Earlier this summer, Gartner's ballyhooed Magic Quadrant for WAN optimization controllers listed Cisco in the challenge position, unfamiliar territory for Cisco in just about any other Magic Quadrant in which it appears.
Juniper Networks, a $3.57 billion company with strong portfolios of switching, routing and security products, is also struggling to compete, designated by Gartner as just a niche player.
Instead, the leaders in the WAN optimization market, according to the Magic Quadrant, are three independent companies that specialize in the technology: Riverbed Technology, Blue Coat Systems and Expand Networks. Riverbed and Blue Coat each hold about a 20% market share. Expand has a smaller share, but Gartner thinks highly enough of its technology to rank the vendor higher than Cisco, which also has about 20% of the market. These independent companies are doing well enough to make strategic acquisitions of other companies. For instance, Blue Coat bought Packeteer for $268 million in April 2008. In February, Riverbed picked up Mazu Networks for $25 million.
Channel partners can point to acquisitions like those and tout the companies' strategic visions, network visibility and packet-shaping technologies.
Much of Cisco's revenue in the market is due to its installed base. Cisco has enjoyed success in the market by piggybacking its wide area application services (WAAS) on its dominant Integrated Services Router (ISR) platform.
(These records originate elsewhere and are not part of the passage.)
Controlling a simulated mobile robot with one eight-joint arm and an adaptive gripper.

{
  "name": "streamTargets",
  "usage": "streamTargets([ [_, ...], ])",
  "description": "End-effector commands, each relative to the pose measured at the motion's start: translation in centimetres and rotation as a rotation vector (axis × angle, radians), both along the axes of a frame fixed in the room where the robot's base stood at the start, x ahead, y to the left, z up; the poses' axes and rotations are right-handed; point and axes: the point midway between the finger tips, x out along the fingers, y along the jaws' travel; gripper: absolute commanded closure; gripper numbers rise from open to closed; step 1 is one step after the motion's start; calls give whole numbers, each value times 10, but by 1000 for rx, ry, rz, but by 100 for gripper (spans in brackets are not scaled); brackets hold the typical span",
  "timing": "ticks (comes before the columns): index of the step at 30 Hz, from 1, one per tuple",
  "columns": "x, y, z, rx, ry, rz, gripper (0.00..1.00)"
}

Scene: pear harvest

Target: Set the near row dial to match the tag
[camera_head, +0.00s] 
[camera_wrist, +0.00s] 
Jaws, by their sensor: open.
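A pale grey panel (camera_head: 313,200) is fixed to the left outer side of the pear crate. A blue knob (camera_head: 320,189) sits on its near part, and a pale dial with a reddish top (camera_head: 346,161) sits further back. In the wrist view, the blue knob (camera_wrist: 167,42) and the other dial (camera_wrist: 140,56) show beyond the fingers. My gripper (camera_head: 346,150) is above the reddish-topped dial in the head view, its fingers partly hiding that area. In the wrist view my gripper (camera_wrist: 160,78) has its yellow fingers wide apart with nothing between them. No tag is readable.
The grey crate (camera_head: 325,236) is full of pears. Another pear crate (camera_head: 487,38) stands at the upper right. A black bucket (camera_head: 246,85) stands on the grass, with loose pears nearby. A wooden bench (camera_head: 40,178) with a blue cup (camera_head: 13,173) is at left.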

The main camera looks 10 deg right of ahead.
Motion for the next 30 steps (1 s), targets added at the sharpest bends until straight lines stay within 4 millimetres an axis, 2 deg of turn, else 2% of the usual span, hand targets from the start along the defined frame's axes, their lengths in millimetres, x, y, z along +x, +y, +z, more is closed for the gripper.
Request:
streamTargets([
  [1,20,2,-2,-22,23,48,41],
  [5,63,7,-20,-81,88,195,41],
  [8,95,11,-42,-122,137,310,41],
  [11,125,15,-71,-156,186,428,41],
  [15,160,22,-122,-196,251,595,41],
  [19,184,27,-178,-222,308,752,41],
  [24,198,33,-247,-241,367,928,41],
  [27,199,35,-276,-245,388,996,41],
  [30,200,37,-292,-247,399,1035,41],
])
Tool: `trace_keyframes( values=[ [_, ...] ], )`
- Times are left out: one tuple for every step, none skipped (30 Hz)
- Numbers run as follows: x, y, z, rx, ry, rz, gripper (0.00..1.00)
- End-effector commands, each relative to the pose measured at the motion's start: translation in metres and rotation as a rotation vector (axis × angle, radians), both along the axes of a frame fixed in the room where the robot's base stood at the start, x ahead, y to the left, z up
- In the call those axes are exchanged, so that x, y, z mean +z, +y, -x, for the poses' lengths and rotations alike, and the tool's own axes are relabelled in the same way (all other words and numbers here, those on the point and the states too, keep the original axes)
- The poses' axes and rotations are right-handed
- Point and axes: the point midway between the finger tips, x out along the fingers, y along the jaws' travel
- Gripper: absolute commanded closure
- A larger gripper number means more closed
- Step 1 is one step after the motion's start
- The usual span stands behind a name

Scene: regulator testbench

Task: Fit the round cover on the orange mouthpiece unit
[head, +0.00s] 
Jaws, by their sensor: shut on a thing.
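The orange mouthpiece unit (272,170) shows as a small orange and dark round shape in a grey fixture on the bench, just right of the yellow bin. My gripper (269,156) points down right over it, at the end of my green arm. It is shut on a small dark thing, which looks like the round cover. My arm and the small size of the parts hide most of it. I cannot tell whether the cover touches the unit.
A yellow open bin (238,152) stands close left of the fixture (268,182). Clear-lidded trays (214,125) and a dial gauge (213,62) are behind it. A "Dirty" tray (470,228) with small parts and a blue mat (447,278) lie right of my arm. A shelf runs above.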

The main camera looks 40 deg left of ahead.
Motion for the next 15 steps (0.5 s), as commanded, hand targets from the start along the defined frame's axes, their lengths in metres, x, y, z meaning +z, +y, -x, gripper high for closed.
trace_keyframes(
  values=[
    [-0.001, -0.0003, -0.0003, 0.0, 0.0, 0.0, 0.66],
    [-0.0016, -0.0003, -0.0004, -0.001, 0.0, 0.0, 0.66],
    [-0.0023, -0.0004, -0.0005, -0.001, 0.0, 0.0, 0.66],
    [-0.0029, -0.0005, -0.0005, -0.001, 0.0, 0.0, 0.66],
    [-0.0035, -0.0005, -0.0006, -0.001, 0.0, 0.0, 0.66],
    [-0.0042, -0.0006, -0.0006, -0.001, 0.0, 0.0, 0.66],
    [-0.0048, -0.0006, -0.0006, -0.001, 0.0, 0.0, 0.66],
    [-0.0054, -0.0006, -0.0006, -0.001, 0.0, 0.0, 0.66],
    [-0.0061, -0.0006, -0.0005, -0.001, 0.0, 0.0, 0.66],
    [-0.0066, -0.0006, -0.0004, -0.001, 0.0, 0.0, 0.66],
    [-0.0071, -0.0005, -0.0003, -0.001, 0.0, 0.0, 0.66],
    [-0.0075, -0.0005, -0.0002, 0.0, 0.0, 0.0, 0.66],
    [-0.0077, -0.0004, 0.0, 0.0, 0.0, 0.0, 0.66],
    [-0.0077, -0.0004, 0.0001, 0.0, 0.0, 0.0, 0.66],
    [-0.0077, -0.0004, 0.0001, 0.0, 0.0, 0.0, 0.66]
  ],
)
So although Gartner and other analysts aren't so sanguine about its technology in comparison with some of the independent vendors, Cisco is certainly a competitor.
"When you talk with vendors about their competition, Juniper's often mentioned, but more often you'll see Cisco, Riverbed and Blue Coat," Matthias Machowinski, directing analyst at Infonetics, told SearchEnterpriseWAN.com recently . "Juniper's been in that [fourth place] position for a pretty long time now, and ... certainly, if you do the math, their market share increased for them, but it's still a small piece."
Meanwhile Cisco's market share has slumped in 2009. Machowinksi speculated that Cisco's tight integration of WAAS with its ISR and other networking offerings might have unduly hurt the former market leader's sales as an overall slowdown of IT spending dragged down investments in the expensive hardware that Cisco usually bundles with WAAS. Blue Coat and Riverbed were able to offer their products as relatively cheaper standalone appliances that offer a quick return on investment by cutting costs through reduced bandwidth and improved efficiency.
"Riverbed has the advantage of being a company that has only specialized in WAN optimization," said Jimmy Norton, system engineer with ModComp Systems and Solutions, a channel partner of Cisco, Expand, Juniper and Riverbed. "Their sales team has one job. With Cisco Systems, they have to do routing, switching, firewalls, etc. When you're not an expert in one thing, a customer can ask you a question that might trip you up, whereas the Riverbed salesman is in and out."
Norton said Riverbed's and other independent vendors' products are also easier to install, given that vendors like Juniper and Cisco try to sell their WAN optimization products as components of a larger infrastructure solution.
"Think about it. Businesses love it [Riverbed] because it takes 10 minutes a box, and say you've got 20 offices, that's only two hours over the weekend -- that's powerful," Norton said. "A Riverbed employee can go into a meeting and say, 'Take a look at Gartner and Forrester, our stock prices.' And they can sell themselves as a company. Their name speaks for itself."